Wednesday, December 2, 2009

How Cadillac can become cool again.

BNET contacted me recently and posed this question, “What should Cadillac do to strengthen its brand image?”

The article appeared today on BNET.  Given the limitations of space, the article had to excerpt the ideas put forward from each of the brand strategists who were interviewed.  But given the unlimited space of my own blog, I thought I’d offer up the complete point of view I shared with BNET.

Here's what I think Cadillac should do to regain its mojo.

Behave like a technology brand, not an automotive brand. Throughout the last century the automobile stood for freedom, mobility and joy.  Cars represented modern life at its best.  Today, technology defines modern life. Each new smart phone or lifelike home theater joyfully proclaims that today is better then yesterday.  Automotive brands such as Lexus and Ford are beginning to embrace this idea. Cadillac's brand positioning should be grounded in technology. This requires more than simply promoting whiz-bang gizmos. It's about projecting the sense of optimism and progress we want from technology. It’s about forging an image of being forward-looking, smart and efficient.

Here's the innovation brief I'd give to the engineering team: Pioneer new technologies that liberate us from old compromises.  Prove that design and performance can co-exist with safety and environmental responsibility. After all, the basis of Moore's Law, Silicon Valley's driving force, is that technology should always help people do more with less.

Understand the difference between "luxury" and "premium." Premium is more than price.  Premium is about worth.   This requires a new way of behaving.  The most successful premium brands exude worth through a mix of sensuality, rarity, confidence, authenticity and quality.  (These should replace typical automotive brand values such as bold, exciting, powerful, etc.)

Continue taking more design risks.  Right now, Cadillac’s cars are looking sharper, the interiors feel more premium and the quality of its cars and SUVs has been steadily improving. Cadillac has created a solid foundation from which to build.  Never again revert to playing it safe. Exploit the fact that a designer is now running the company.
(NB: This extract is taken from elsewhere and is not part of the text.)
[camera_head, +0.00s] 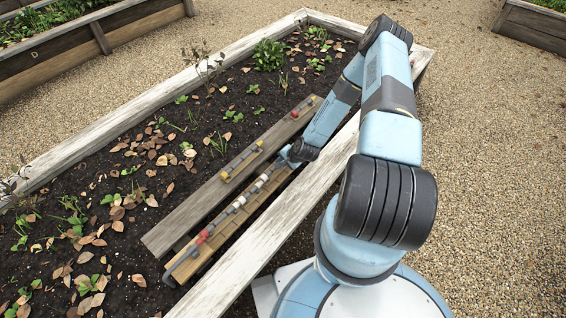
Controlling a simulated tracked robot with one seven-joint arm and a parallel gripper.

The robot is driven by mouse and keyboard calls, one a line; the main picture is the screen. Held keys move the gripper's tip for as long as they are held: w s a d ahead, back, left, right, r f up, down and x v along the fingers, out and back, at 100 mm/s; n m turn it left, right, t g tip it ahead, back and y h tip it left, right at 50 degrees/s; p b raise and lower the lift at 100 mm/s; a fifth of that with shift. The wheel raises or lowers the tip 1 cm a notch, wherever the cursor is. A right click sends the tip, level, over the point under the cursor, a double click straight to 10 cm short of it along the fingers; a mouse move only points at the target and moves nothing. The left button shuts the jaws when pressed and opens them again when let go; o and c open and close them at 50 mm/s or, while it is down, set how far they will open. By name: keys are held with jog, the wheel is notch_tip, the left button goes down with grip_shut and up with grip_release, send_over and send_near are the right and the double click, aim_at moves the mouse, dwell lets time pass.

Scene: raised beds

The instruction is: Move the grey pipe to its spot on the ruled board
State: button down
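A long, thin grey pipe (222,219) with red and white sections lies along or just above a tan wooden board (232,228) in the near part of the soil bed. I take the tan board for the ruled board, but its marks are too small to read. My gripper (284,160) is low over the far end of the tan board, at the pipe's upper right end. The fingertips are tiny and partly hidden by the wrist, so I cannot tell whether they grip the pipe.
A weathered grey plank (185,224) lies beside the tan board, carrying a yellow piece (242,160) and small red pieces near its far end. The white wooden bed rim (285,222) runs close on the right. Plants and dry leaves cover the soil at left. Gravel surrounds the bed.

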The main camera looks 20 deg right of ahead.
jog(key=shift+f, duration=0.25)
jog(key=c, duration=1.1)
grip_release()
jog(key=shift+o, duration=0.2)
We live in a very design savvy age.  Bryan Nesbitt is a fresh face for the brand.  He should be used extensively in PR and maybe even advertising.  I think he could pull it off.   Internally, use design thinking to rethink the overall brand experience, not just the product.

Begin cultivating Gen Y.   To be sure, this generation is not yet ready to buy Cadillacs.   But it is a mistake to continue picturing this group on the playground – nearly half are of college age.  Cadillac needs to become this generation’s counter-intuitive statement.  Every generation embraces a new idea to proclaim that they are not their parents.  Boomers and GenX embraced Lexus and BMW over Cadillac and Lincoln.  The minivan was a revolt against the station wagon just as the SUV was a protest against the minivan.  Why can’t Cadillac be this next generation’s mark of independence from their Mercedes and BMW driving parents?

At the end of the day, Cadillac must solve the cocktail party dilemma.  People must be able to look a peer in the eye and say, “I bought a Cadillac” without having to explain why.  This is the crux of the problem.  People never have to explain why they brought a Mercedes (engineering), Lexus (quality) or a Land Rover (adventure).  Cadillac can be progressive and smart.

Playing it safe won’t do.  Cool, must-have technologies.  An image of being progressive and smart.   Audacious marketing.  And new cars that have convey the optimism and swagger of concept vehicles.  That's a plan that will rock the cocktail party circuit.

1 comment:

scoboblog said...

Great thoughts! I love your last point about the "Cocktail Party Dilemma." I think that's a great way to approach branding and differentiating your brand from others.